Despite expected real estate trends, the average interest rates for 30-year fixed-rate mortgages have experienced an unexpected drop. Typically, when the Fed raises interest rates, mortgage rates likewise climb, as seen in recent short-term hikes as recently as March (and with two more that are expected later this year).
However, for the first time since November 2016, Freddie Mac reported rates below 4%. In fact, as of the week following Memorial Day, 30-year fixed-rate mortgages averaged 3.94%, dropping to rates even lower than the same time last year, reaching a new 2017 low.
As nail-biting would-be buyers raise their eyebrows, Wall Street investors are nodding their heads – because while mortgage interest rates are influenced by the Fed’s short-term interest rates, they’re more closely tied to the 1-year U.S. Treasury bond market. Investors consider the short-term bond market safer than volatile stocks.
When investors get spooked (think: market downturn or an unpredictable government administration), they shift their money into bonds, which mortgage rates are an inverse reflection of: Bonds up = mortgages down.
How Long Will it Last?
As lower interest rates translate into lower monthly payments for buyers, many are watching the market with a hopeful eye.

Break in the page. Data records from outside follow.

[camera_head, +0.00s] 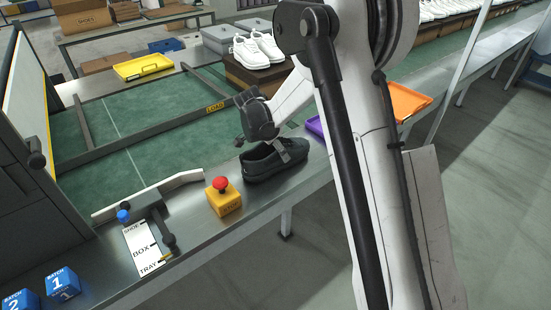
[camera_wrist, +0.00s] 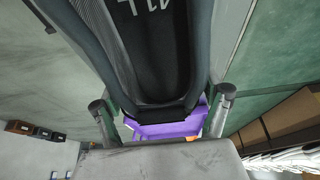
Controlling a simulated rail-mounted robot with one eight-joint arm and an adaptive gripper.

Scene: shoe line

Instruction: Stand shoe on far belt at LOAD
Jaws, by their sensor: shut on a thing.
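A black shoe (camera_head: 270,163) is at the near metal edge of the line, right of the emergency stop button. My gripper (camera_head: 287,152) is shut on its right end. In the wrist view my gripper's two fingers (camera_wrist: 163,112) sit on either side of the shoe's end, and the dark insole (camera_wrist: 155,45) marked "11L" shows. The shoe looks upright and roughly level; I cannot tell whether it touches the surface. The yellow LOAD label (camera_head: 215,108) is on the dark rail dividing the belts. The green far belt (camera_head: 165,100) beyond the rail looks bare near the label.
A yellow stop box (camera_head: 223,197) with a red button stands close left of the shoe. White shoes (camera_head: 257,50) stand on a brown box behind. A purple tray (camera_head: 315,127) and an orange tray (camera_head: 408,102) are to the right. A yellow tray (camera_head: 143,67) lies at the back.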

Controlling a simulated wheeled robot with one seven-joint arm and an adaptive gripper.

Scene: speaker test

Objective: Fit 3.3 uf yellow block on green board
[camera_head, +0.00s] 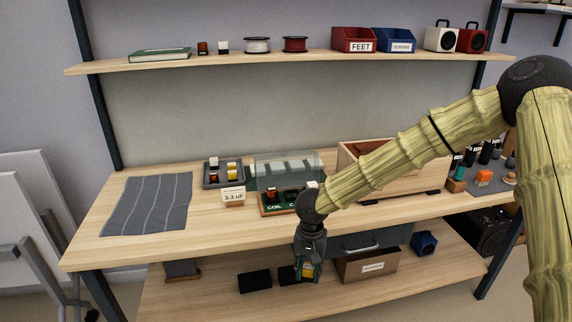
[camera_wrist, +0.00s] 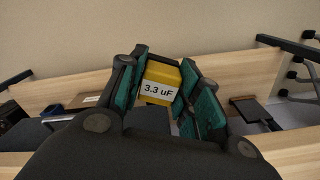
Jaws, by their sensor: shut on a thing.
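My gripper (camera_head: 307,268) is shut on a yellow block (camera_wrist: 161,80) with a white label reading "3.3 uF". The block sits between the teal finger pads in the wrist view. In the head view the gripper hangs down in front of the table's front edge, below the tabletop, and the yellow block (camera_head: 309,270) shows small between its fingers. The green board (camera_head: 285,201) lies on the table in a wooden frame, behind and above the gripper; it bears a part at its left and the marking "COIL". My arm hides part of the board's right side.
A grey tray (camera_head: 211,184) holds small blocks, one of them yellow, behind a "3.3 uF" card (camera_head: 233,196). A wooden crate (camera_head: 346,164) stands right of the board. A grey mat (camera_head: 147,205) lies at left. The lower shelf (camera_head: 205,302) holds black boxes.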

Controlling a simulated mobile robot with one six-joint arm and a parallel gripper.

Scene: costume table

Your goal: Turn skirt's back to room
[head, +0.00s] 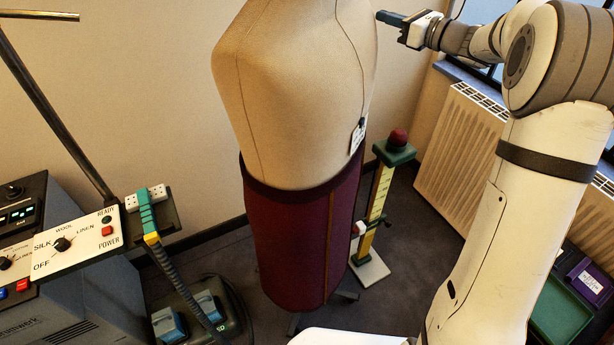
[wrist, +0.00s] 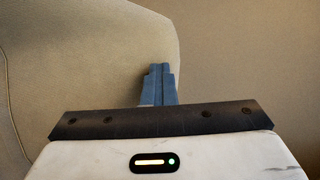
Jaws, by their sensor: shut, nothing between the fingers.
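The maroon skirt (head: 291,245) hangs on the lower part of a beige dress form (head: 290,90), with a dark waistband and a vertical seam line toward its right side. A small white tag (head: 357,136) hangs on the form's right side just above the waistband. My gripper (head: 380,16) is at the top, to the right of the form's upper body, with its blue fingers pointing left. In the wrist view the fingers (wrist: 160,84) are together and empty, in front of or beside the form's beige surface (wrist: 80,70). Whether they touch it I cannot tell.
A hem marker stand (head: 378,205) with a red knob stands right of the skirt. A steam iron control panel (head: 75,240) and foot pedals (head: 190,318) are at left. A radiator (head: 450,150) lines the right wall. A green tray (head: 565,310) sits lower right.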

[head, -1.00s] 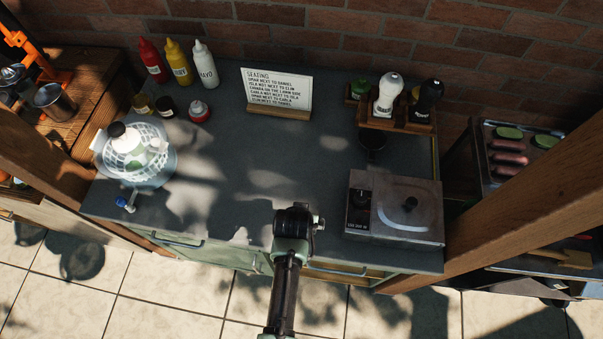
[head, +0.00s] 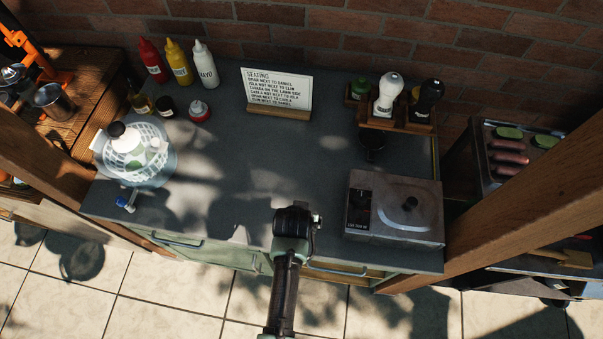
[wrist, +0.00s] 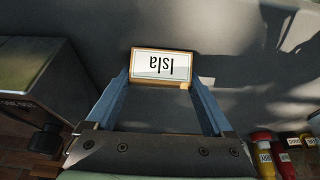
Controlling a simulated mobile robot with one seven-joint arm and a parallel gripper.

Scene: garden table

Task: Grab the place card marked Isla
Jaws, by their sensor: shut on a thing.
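The place card marked Isla (wrist: 161,66) is a white card with a wooden edge, its name upside down in the wrist view. My gripper (wrist: 160,84) has its two blue fingers on either side of the card, shut on it. In the head view my gripper (head: 293,220) is over the front part of the grey counter (head: 240,170). The wrist hides the fingertips and the card there. I cannot tell whether the card touches the counter.
A metal appliance (head: 395,210) stands close to the right. Sauce bottles (head: 178,62) and a white basket (head: 135,158) are at left. The middle counter is clear.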

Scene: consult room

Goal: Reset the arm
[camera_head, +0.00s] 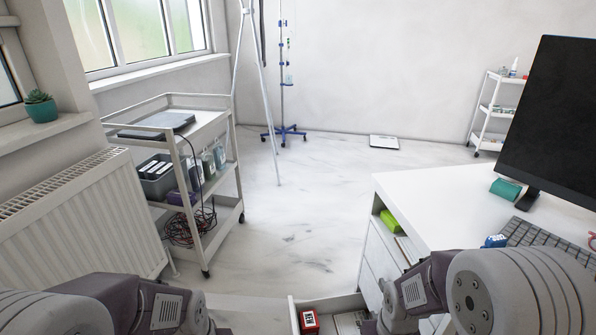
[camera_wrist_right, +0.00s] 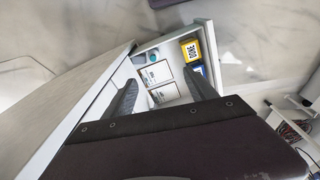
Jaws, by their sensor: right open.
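My right gripper (camera_wrist_right: 160,76) shows in the right wrist view with its two dark fingers spread apart and nothing between them. Its fingers show in front of a pulled-out white drawer (camera_wrist_right: 207,45). I cannot tell how far above the drawer they are. In the head view my right arm bends at the lower right, beside the desk, and its fingers cannot be made out. My left arm shows at the lower left and its gripper is outside the frame.
The open drawer (camera_head: 294,315) holds a red box (camera_head: 309,321); the wrist view shows a yellow box (camera_wrist_right: 190,49), white-labelled packs (camera_wrist_right: 157,74) and small bottles. The white desk (camera_head: 440,205) carries a monitor (camera_head: 553,115) and keyboard (camera_head: 545,240). A trolley (camera_head: 238,185) stands left.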

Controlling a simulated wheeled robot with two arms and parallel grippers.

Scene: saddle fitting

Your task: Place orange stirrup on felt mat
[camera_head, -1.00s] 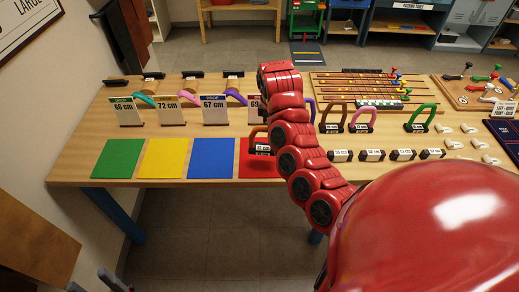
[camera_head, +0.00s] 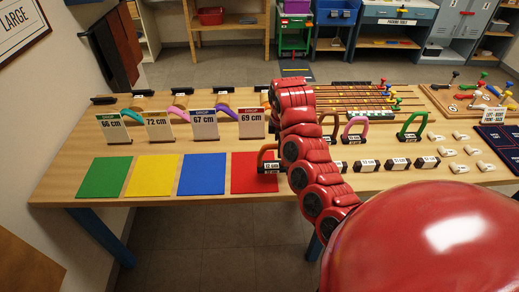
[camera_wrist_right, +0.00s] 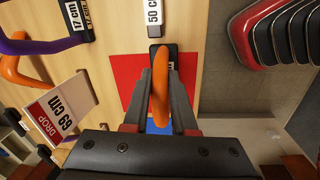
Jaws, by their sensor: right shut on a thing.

Even 15-year fixed-rate mortgages and five-year adjustable rate mortgages are riding the downward trend, pushing buyers into a home-buying frenzy. And with good reason: Rates are expected to continue their gradual climb.
However, with today’s financial and political uncertainty, the ‘when’ is anybody’s guess. Meanwhile, home shoppers are trying to take advantage of added opportunities to up-scale (size, location, amenities) as even mere fractions of a point could add up to hundreds more per month in mortgage payments.